--- Input for this task ---

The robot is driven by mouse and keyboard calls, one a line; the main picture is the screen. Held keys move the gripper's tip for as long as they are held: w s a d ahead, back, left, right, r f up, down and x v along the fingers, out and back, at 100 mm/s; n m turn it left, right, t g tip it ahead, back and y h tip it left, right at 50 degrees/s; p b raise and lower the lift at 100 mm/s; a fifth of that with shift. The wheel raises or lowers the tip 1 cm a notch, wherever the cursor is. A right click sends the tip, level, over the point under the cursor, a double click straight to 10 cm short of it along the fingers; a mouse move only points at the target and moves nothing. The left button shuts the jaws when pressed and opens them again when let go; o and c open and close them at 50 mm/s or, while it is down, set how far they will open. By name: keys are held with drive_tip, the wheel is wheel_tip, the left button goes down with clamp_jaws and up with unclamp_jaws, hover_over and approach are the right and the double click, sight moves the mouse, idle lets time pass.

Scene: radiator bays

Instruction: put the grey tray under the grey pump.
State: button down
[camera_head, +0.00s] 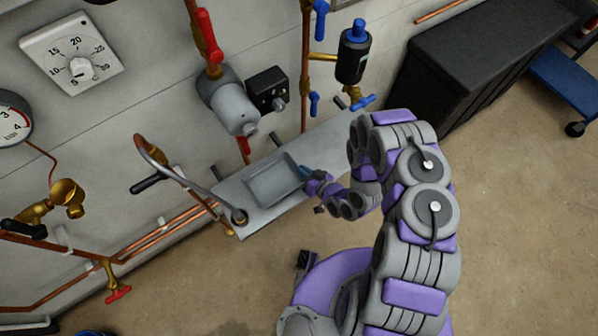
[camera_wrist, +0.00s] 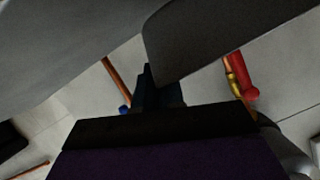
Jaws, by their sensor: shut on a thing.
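The grey tray (camera_head: 272,181) is a shallow rectangle, in the head view over the light grey shelf below the grey pump (camera_head: 233,108). I cannot tell whether it touches the shelf or is held just above. The pump is a grey cylinder on the wall with a red-handled valve above it. My gripper (camera_head: 306,172) is shut on the tray's right edge. In the wrist view my dark jaws (camera_wrist: 150,92) meet a broad grey surface, likely the tray (camera_wrist: 215,38); its far side is hidden. A grey rounded body shows at the lower right, likely the pump (camera_wrist: 291,148).
The shelf (camera_head: 318,152) runs along the wall, with a curved metal pipe (camera_head: 190,184) at its left end. A black pump (camera_head: 353,55) with blue valves hangs to the right. A dark cabinet (camera_head: 455,85) and blue cart (camera_head: 565,80) stand farther right. The floor in front is open.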

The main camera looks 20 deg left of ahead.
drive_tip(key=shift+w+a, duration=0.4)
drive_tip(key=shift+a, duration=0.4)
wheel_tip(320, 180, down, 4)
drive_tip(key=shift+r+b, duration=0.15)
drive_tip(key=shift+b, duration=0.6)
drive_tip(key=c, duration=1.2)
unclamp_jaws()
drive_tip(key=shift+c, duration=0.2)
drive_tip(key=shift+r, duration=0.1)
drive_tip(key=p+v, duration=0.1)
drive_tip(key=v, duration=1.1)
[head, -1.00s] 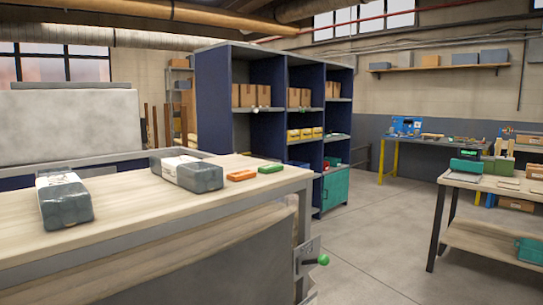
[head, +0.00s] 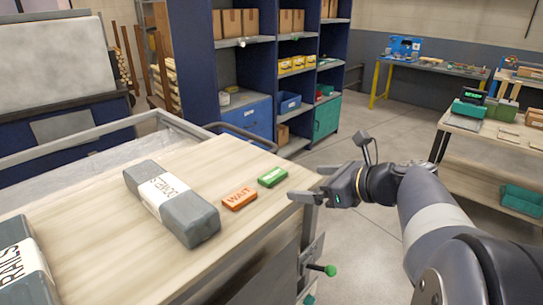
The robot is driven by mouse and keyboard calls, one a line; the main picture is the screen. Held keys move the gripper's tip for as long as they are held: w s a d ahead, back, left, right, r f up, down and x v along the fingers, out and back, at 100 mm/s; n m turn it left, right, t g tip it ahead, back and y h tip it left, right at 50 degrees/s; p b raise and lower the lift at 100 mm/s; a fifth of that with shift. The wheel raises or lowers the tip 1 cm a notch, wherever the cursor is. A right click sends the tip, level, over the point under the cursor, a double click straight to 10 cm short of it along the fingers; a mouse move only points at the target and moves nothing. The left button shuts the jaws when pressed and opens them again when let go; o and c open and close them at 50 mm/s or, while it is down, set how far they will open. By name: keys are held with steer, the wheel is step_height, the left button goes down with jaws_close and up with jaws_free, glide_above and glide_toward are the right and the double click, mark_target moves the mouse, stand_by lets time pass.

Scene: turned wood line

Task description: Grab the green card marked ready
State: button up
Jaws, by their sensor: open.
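The green card (head: 272,177) lies flat near the far right edge of the wooden table (head: 100,222) in the head view. It carries light lettering too small to read surely. An orange card marked WAIT (head: 239,199) lies just to its left and nearer. My gripper (head: 312,184) is at the table's right edge, a little right of the green card and apart from it. Its jaws are open and point left, with nothing seen between them.
A grey pack labelled DOWELS (head: 170,204) lies left of the cards. Another labelled RAILS (head: 22,265) is at the near left. A green-knobbed lever (head: 328,270) sticks out from the table's side. Blue shelving (head: 232,65) stands behind; open floor lies to the right.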

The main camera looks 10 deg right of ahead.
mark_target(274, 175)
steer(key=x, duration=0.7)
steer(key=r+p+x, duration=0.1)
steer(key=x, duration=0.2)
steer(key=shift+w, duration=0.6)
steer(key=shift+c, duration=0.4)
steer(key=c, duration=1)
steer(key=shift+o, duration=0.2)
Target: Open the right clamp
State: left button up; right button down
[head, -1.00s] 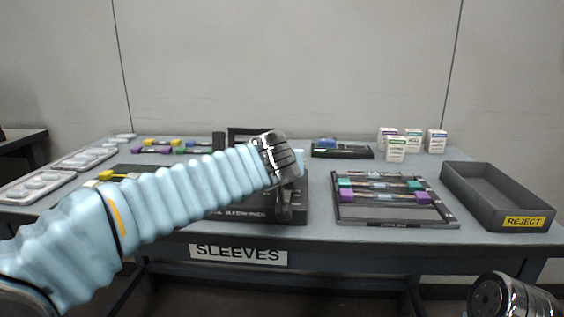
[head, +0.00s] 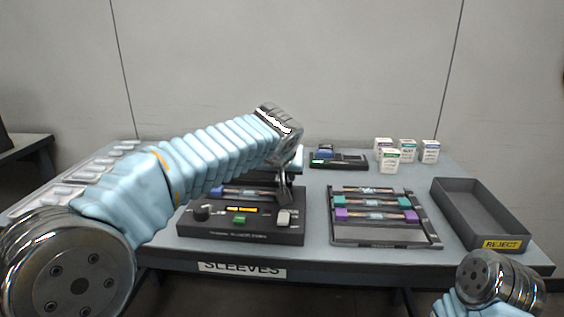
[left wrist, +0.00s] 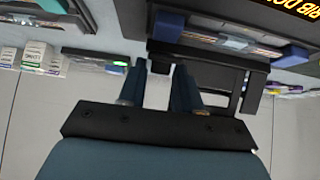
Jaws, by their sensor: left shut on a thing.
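The black splicer (head: 240,236) stands at the front middle of the table, with a lit orange screen (head: 241,210), a green button and a pale switch on its front. A fibre with a blue holder (head: 217,191) lies across its top. My left gripper (head: 286,190) points down at the splicer's right side, mostly behind its own wrist. In the left wrist view, its two fingers (left wrist: 157,95) are close to a dark bar, which I take to be the right clamp (left wrist: 170,52); the contact is hard to see. My right gripper is out of view.
A tray (head: 385,241) with purple and teal holders lies right of the splicer. A grey REJECT bin (head: 450,220) is at the far right. Small white boxes (head: 390,160) and a dark device (head: 322,161) stand behind. White trays (head: 50,198) lie at left.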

---

**Problem**
Copy all lines from the listing that contain "State".

**Solution for this task**
State: button down
State: button up
State: left button up; right button down

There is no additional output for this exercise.